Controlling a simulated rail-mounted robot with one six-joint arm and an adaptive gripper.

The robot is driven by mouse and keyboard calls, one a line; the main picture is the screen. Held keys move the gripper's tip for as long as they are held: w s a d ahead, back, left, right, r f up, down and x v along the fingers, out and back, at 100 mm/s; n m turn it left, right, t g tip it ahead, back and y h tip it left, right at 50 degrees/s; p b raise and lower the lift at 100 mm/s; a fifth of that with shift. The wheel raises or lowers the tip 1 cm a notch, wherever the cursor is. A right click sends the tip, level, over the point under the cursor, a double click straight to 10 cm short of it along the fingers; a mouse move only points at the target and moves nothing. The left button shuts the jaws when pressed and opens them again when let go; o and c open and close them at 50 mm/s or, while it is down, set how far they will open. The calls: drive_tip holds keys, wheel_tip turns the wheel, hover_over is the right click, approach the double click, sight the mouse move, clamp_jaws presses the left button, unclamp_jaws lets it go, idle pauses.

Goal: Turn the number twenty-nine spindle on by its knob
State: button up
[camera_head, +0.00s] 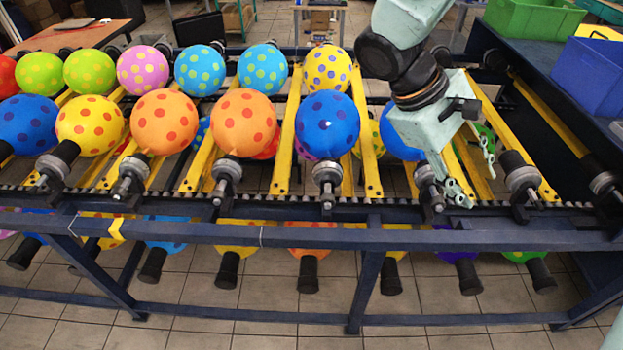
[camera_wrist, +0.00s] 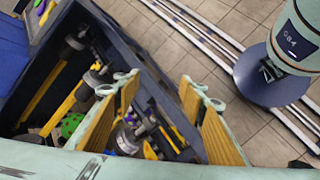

WHAT THIS TASK INVOLVES: Write out the data precisely as given, excluding the pictures.

CORRECT OUTPUT:
Controlling a simulated rail-mounted robot with one six-joint arm and an adaptive gripper.

The robot is driven by mouse and keyboard calls, one a line; the main picture is the screen. Held keys move the gripper's tip for as long as they are held: w s a d ahead, back, left, right, r f up, down and x v along the fingers, out and back, at 100 mm/s; n m turn it left, right, t g tip it ahead, back and y h tip it left, right at 50 degrees/s; p b raise and lower the lift at 100 mm/s; a fifth of that with shift. The wheel raises or lowers the tip 1 cm a notch, wherever the cursor is. A right click sends the tip, level, over the point under the cursor, a double click straight to 10 cm short of it along the fingers; a mouse move only points at the target and moves nothing. The left button shuts the jaws when pressed and opens them again when let go; o and c open and close them at 50 mm/s or, while it is down, set how far they will open. The calls: drive_tip holds keys, wheel_tip turns the wheel, hover_over is the right click, approach the double click, sight the mouse move, clamp_jaws presses the left button, unclamp_jaws lets it go, idle pauses.

Goal: Turn the number twenty-nine spindle on by its knob
State: button up
[camera_head, +0.00s] 
[camera_wrist, +0.00s] 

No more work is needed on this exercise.